In diesem Jahr haben sich die demokratischen Parteien im Deutschen Bundestag auf ein neues, einheitliches Verfahren zur Beantwortung von Wahlprüfsteinen geeinigt. Dadurch werden die Wahlprüfsteine der Deutsch-Taiwanischen Gesellschaft (DTG) aus Zeitgründen nicht separat beantwortet. Dennoch bleibt es unser Ziel, den Wählerinnen und Wählern einen Überblick über unsere zentralen Anliegen im Hinblick auf die deutsch-taiwanischen Beziehungen zu geben – insbesondere, da Taiwan 2021 erstmals in einem Koalitionsvertrag Erwähnung gefunden hat und wir diese Entwicklung weiter stärken möchten.

Bereits vor der letzten Wahl und im Verlauf der Koalitionsverhandlungen hat sich die DTG für den Ausbau der Beziehungen zu Taiwan eingesetzt. Auch dieses Mal haben wir die Parteien frühzeitig auf unsere Forderungen hingewiesen. Wir begrüßen es, dass Taiwan in mehreren Wahlprogrammen erneut berücksichtigt wird und hoffen, dass die deutsche Politik hinter diesen Fortschritten nicht zurückbleibt.
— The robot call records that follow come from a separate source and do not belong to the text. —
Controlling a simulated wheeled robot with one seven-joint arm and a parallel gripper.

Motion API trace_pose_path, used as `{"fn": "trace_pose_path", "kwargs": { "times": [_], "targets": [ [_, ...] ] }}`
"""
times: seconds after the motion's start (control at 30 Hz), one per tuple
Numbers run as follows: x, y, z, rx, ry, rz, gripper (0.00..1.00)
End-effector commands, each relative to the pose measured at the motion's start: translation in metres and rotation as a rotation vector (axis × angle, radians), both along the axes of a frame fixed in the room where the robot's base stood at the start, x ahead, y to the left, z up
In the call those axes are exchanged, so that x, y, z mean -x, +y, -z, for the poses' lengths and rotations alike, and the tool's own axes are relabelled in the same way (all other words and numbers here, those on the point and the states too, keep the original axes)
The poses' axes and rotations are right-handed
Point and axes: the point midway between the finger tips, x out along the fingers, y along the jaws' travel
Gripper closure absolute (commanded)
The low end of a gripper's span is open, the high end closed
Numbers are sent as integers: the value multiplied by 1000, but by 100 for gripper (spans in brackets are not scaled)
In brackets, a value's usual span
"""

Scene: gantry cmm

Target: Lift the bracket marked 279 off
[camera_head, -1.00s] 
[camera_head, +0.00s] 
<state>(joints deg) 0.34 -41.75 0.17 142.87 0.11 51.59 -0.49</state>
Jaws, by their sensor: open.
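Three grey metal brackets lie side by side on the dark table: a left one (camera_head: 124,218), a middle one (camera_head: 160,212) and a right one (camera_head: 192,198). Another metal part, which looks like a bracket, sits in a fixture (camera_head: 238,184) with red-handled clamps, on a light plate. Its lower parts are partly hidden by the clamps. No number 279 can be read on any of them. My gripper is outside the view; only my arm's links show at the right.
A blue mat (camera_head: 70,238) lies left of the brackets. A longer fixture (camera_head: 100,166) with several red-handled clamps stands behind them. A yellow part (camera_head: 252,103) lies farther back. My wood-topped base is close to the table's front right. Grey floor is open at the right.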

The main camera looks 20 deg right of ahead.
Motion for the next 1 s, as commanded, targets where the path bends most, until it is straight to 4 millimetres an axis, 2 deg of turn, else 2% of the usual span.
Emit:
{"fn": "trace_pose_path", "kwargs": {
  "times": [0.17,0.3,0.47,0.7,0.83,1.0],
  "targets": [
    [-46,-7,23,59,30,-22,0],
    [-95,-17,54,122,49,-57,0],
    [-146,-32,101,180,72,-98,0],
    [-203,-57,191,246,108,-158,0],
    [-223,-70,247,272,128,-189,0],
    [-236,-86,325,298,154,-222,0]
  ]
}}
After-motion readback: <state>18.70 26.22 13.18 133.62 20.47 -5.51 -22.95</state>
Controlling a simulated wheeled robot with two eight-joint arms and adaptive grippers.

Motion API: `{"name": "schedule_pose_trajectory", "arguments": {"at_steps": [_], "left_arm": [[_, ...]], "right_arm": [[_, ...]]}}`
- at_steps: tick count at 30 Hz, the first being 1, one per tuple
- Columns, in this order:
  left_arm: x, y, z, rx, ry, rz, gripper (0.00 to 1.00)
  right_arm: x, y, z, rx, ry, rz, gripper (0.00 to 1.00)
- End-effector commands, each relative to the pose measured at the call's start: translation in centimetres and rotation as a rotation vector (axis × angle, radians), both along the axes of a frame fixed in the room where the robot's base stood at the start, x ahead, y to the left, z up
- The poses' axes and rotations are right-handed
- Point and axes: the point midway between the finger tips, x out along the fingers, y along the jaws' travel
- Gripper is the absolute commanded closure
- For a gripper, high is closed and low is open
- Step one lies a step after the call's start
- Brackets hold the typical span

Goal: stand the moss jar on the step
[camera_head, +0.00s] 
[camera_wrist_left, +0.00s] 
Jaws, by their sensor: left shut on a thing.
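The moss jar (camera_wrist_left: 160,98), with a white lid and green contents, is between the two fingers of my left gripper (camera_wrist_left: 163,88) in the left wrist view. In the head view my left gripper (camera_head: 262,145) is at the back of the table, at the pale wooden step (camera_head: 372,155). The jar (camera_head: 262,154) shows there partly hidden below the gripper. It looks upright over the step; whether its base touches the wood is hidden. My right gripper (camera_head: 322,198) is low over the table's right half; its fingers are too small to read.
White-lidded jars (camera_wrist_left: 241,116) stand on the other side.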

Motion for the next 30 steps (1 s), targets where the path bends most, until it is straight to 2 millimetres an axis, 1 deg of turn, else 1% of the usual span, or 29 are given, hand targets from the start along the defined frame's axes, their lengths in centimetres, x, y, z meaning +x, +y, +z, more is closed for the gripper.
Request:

Positionen der Deutsch-Taiwanischen Gesellschaft

  • Internationale Partizipation: Unterstützung eines Beobachterstatus und einer sinnvollen Einbindung Taiwans in internationale Organisationen wie WHO, UNFCCC, ICAO und Interpol.
  • Einreisepolitik: Anpassung der deutschen Einreisebeschränkungen für taiwanische Politikerinnen und Politiker an die europäische Praxis und zeitgemäße Regelungen.
  • Parlamentariergruppe: Unterstützung der Einrichtung einer „Deutsch-Taiwanischen Parlamentariergruppe“ im Deutschen Bundestag.
  • Handelsabkommen: Aufnahme von Verhandlungen der EU über ein Handelsabkommen mit Taiwan, um die wirtschaftliche Zusammenarbeit zu stärken.
  • Wirtschaftliche Zusammenarbeit: Vertiefung gemeinsamer Projekte in der Halbleiterindustrie sowie im Bereich Klimaneutralität.
  • Sicherheitspolitische Zusammenarbeit: Ausbau der sicherheitspolitischen Kooperation mit Taiwan als Wertepartner Deutschlands angesichts geopolitischer Spannungen.
  • Cybersicherheit: Intensivierung des Austauschs mit Taiwan im Bereich Cybersicherheit und Bekämpfung von Desinformation.
  • Kultureller Austausch: Sicherstellung und Ausbau von Fördermitteln für den kulturellen Austausch zwischen Taiwan und Deutschland.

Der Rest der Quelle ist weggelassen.